Yes. Florida law contains a series of reclassification statutes that bump a charge up one degree when certain aggravating factors are present. The most common reclassification mechanisms are the firearm enhancement under Fla. Stat. § 775.087 (when a firearm is carried, displayed, used, or discharged during the offense), the hate crime enhancement under Fla. Stat. § 775.085, and various enhancements tied to the victim’s age, status as a law enforcement officer, or other protected characteristic. A third-degree felony reclassified as a second-degree felony jumps from a 5-year maximum to a 15-year maximum. The effect can be enormous.

Reclassification typically requires the State to prove the aggravating fact beyond a reasonable doubt. That makes it a point of attack for the defense. If the State cannot prove the firearm was in the defendant’s actual possession, or cannot establish the hate-motivated element, the enhancement falls away and the original classification controls. These are the kinds of issues Jason Mayberry, a former prosecutor who now defends both state and federal cases throughout the Tampa Bay area, examines carefully at every stage of a case.

What Should You Do If You Are Facing Charges in Tampa?

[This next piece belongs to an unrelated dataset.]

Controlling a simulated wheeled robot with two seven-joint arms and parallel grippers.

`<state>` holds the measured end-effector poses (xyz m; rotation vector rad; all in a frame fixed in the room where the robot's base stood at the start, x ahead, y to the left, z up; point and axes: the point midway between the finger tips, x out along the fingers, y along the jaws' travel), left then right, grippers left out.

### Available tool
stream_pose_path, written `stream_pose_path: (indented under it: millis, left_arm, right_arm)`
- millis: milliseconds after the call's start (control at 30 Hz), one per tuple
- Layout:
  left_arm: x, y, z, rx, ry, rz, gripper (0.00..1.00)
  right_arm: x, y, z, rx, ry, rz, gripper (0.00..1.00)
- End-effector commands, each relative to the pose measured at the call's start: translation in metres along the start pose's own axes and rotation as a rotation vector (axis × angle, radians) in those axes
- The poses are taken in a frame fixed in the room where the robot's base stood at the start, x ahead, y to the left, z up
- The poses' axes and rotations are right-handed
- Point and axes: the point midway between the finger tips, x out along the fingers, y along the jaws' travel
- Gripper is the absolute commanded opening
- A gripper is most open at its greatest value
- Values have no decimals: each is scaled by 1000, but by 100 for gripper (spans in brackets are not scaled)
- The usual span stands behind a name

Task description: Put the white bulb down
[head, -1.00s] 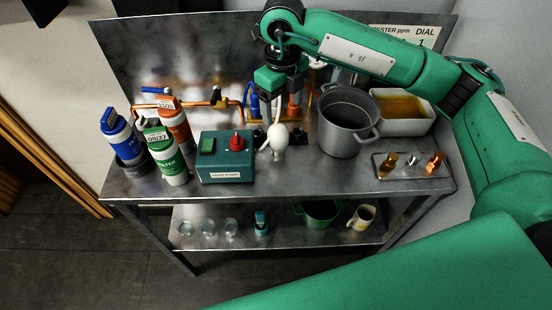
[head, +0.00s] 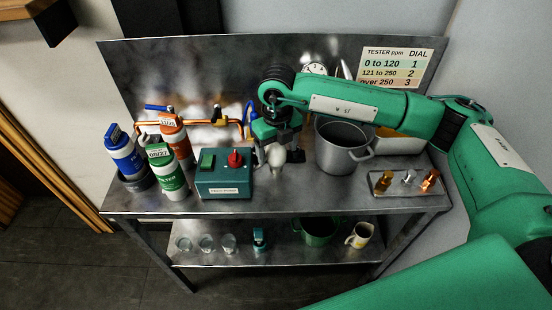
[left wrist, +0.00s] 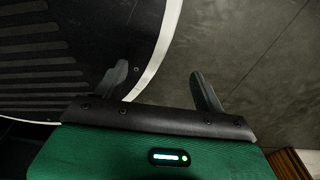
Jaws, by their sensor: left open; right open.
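The white bulb (head: 277,157) is at the middle of the steel bench, just right of the pump box, with its narrow end pointing down. I cannot tell whether it rests on the bench top. My right gripper (head: 280,146) is open directly above and around the bulb's upper part; its fingers partly hide the bulb's surroundings. My left gripper (left wrist: 163,80) is open and empty in the left wrist view, over the dark floor beside my base.
The teal pump box (head: 224,175) with a red knob stands left of the bulb. Filter canisters (head: 168,168) stand further left. A grey pot (head: 342,150) is close on the right, then a tray (head: 408,188) of small fittings. The bench front is clear.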

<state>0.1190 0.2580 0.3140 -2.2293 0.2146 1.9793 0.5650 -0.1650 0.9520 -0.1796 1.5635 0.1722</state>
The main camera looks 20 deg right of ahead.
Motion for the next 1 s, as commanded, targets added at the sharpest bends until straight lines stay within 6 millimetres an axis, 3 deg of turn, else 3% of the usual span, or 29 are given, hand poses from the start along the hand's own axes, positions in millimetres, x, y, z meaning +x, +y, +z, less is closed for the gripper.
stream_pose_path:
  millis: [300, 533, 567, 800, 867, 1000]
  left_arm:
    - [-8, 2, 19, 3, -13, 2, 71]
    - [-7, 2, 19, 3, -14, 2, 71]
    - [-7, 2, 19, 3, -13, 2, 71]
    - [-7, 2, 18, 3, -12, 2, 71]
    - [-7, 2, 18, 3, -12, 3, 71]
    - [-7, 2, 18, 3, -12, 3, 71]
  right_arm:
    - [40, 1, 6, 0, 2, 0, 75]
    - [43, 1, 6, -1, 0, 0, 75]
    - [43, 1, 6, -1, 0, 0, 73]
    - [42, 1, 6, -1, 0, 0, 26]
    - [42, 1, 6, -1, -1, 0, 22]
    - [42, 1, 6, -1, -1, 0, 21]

Three things matter immediately. First, do not speak to law enforcement about the facts of the case without an attorney present. The classification of your charge is not always obvious from the arrest paperwork, and statements made early often determine whether prosecutors charge up or charge down. Second, do not accept the charging decision as fixed. The State Attorney’s Office has discretion in how it files. Many cases that begin as felonies are reduced to misdemeanors when defense counsel intervenes early with the right facts. Third, get a clear-eyed assessment of your scoresheet exposure before considering any plea offer. A prosecutor’s initial offer is rarely the floor of what is possible.

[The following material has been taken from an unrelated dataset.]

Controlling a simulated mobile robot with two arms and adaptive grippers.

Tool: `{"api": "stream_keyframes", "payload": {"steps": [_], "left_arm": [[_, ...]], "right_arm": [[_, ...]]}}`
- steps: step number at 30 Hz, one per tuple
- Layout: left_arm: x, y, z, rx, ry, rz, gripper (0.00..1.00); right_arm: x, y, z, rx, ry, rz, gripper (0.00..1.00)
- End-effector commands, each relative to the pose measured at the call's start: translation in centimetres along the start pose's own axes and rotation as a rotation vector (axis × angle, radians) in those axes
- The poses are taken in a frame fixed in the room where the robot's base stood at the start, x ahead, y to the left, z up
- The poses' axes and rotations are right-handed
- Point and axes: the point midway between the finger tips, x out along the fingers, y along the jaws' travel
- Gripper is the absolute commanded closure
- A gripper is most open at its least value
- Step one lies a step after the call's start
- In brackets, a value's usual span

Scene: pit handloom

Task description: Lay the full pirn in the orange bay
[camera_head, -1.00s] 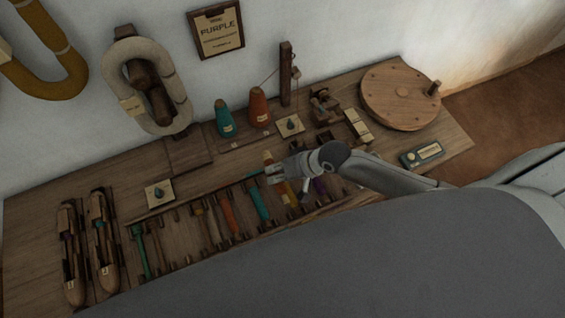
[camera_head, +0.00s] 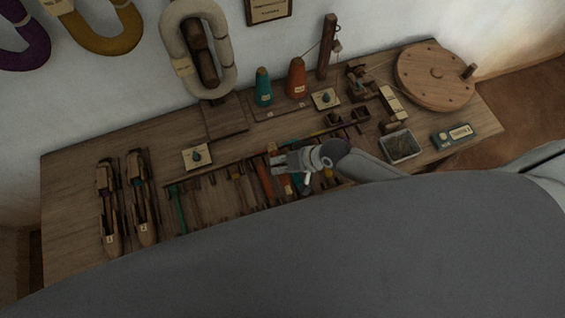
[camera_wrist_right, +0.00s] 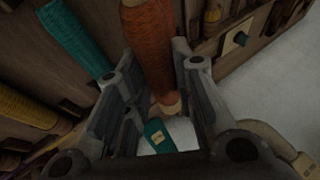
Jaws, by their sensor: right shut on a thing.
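My right gripper (camera_head: 277,163) is over the back edge of the pirn rack (camera_head: 172,187) in the head view. In the right wrist view its two fingers (camera_wrist_right: 152,92) stand on either side of a thickly wound orange-red pirn (camera_wrist_right: 149,45), shut on it. The pirn's pale end shows between the fingers. In the head view orange thread (camera_head: 285,185) shows just below the gripper. A teal pirn (camera_head: 300,185) lies to its right, also seen in the wrist view (camera_wrist_right: 75,38). I cannot tell which bay is the orange one. My left gripper is not in view.
Two wooden shuttles (camera_head: 143,203) lie left of the rack. Teal (camera_head: 263,88) and orange (camera_head: 297,78) yarn cones stand behind it. A grey tray (camera_head: 401,146) and a round wooden wheel (camera_head: 436,77) are to the right. My arm hides part of the rack.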

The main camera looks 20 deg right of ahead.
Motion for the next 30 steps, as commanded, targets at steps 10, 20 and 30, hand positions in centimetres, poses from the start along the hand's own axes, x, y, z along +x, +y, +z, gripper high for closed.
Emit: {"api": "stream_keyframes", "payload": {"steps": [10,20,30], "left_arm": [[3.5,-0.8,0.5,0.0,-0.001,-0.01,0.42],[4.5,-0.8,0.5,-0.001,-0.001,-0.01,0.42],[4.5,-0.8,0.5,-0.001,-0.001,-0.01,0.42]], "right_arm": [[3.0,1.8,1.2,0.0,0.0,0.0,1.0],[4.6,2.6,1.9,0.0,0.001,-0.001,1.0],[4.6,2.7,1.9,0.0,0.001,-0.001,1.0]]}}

The Mayberry Law Firm handles cases at every level of Florida’s classification system, from second-degree misdemeanors filed in county court to first-degree felonies and federal indictments in the Middle District of Florida. Knowing how the system categorizes a charge is the starting point. Knowing how to move it is the work.

Because Florida’s classification system touches every criminal case, this page connects to nearly every practice area on the firm’s site. If you are dealing with a specific charge, you may also want to review our pages on DUI defenseviolent crimes, and theft crimes, each of which contains charges at multiple degrees. The Mayberry Law Firm represents clients across all of these categories.

Frequently Asked Questions About Florida Felony and Misdemeanor Classifications

Is a DUI a felony or a misdemeanor in Florida?

A first-offense and second-offense DUI are typically first-degree misdemeanors in Florida, carrying up to one year in jail. A third DUI within 10 years of a prior conviction, any DUI involving serious bodily injury, and DUI manslaughter are all charged as felonies. The degree depends on the specific facts, including prior history, injuries, and whether a death occurred.

How much time can you get for a third-degree felony in Florida?

A third-degree felony carries a statutory maximum of five years in prison and a maximum fine of $5,000 under Fla. Stat. §§ 775.082 and 775.083. The actual sentence in a specific case is heavily influenced by the Florida Criminal Punishment Code scoresheet, and many third-degree felony defendants receive probation rather than prison, particularly if the offense is non-forcible and the total points are low.

What is the difference between a first-degree and second-degree misdemeanor in Florida?

The difference is the maximum penalty. A first-degree misdemeanor carries up to one year in county jail and a $1,000 fine. A second-degree misdemeanor carries up to 60 days in county jail and a $500 fine. Both are prosecuted in county court rather than circuit court, and both leave a criminal record that may affect employment, housing, and immigration status.

Can a misdemeanor become a felony in Florida?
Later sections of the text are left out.